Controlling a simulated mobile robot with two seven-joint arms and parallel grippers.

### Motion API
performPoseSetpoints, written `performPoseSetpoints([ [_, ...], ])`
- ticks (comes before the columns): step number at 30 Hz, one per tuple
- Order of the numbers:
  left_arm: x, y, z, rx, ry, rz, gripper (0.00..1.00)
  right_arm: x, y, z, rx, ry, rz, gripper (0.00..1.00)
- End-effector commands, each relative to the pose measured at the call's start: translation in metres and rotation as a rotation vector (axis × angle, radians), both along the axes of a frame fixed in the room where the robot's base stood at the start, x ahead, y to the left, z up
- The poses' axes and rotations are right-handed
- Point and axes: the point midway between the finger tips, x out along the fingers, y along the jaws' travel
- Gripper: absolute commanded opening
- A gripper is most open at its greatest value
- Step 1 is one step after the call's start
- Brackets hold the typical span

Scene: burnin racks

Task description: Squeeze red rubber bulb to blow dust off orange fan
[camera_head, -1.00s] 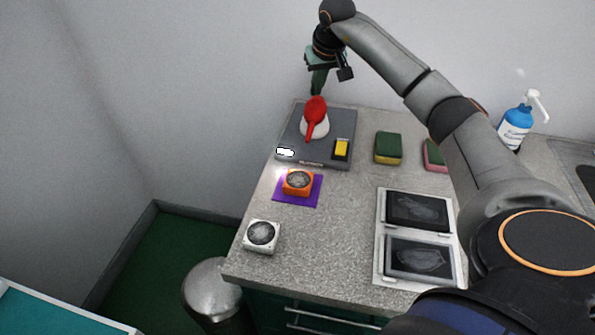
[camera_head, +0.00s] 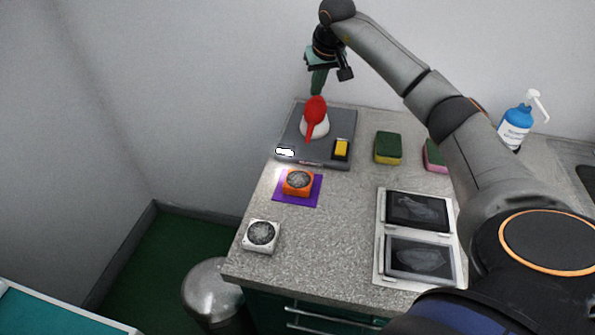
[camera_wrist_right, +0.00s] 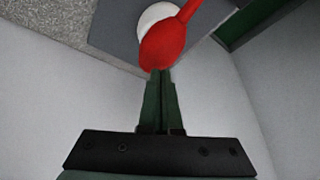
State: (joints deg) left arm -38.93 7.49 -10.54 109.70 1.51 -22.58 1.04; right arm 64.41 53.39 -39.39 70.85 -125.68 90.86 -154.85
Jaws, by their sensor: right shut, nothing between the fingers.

....

* PROBLEM DETAILS:
Transcribe all the data word for word; the images stay out.

* THE RESULT:
Controlling a simulated mobile robot with two seven-joint arms and parallel grippers.

### Motion API
performPoseSetpoints, written `performPoseSetpoints([ [_, ...], ])`
- ticks (comes before the columns): step number at 30 Hz, one per tuple
- Order of the numbers:
  left_arm: x, y, z, rx, ry, rz, gripper (0.00..1.00)
  right_arm: x, y, z, rx, ry, rz, gripper (0.00..1.00)
- End-effector commands, each relative to the pose measured at the call's start: translation in metres and rotation as a rotation vector (axis × angle, radians), both along the axes of a frame fixed in the room where the robot's base stood at the start, x ahead, y to the left, z up
- The poses' axes and rotations are right-handed
- Point and axes: the point midway between the finger tips, x out along the fingers, y along the jaws' travel
- Gripper: absolute commanded opening
- A gripper is most open at its greatest value
- Step 1 is one step after the call's start
- Brackets hold the typical span

Scene: burnin racks

Task description: Squeeze red rubber bulb to blow dust off orange fan
[camera_head, -1.00s] 
[camera_head, +0.00s] 
[camera_wrist_right, +0.00s] 
State: (joints deg) left arm -38.93 7.49 -10.54 109.70 1.51 -22.58 1.04; right arm 64.41 53.39 -39.39 70.85 -125.68 90.86 -154.85
Jaws, by their sensor: right shut, nothing between the fingers.

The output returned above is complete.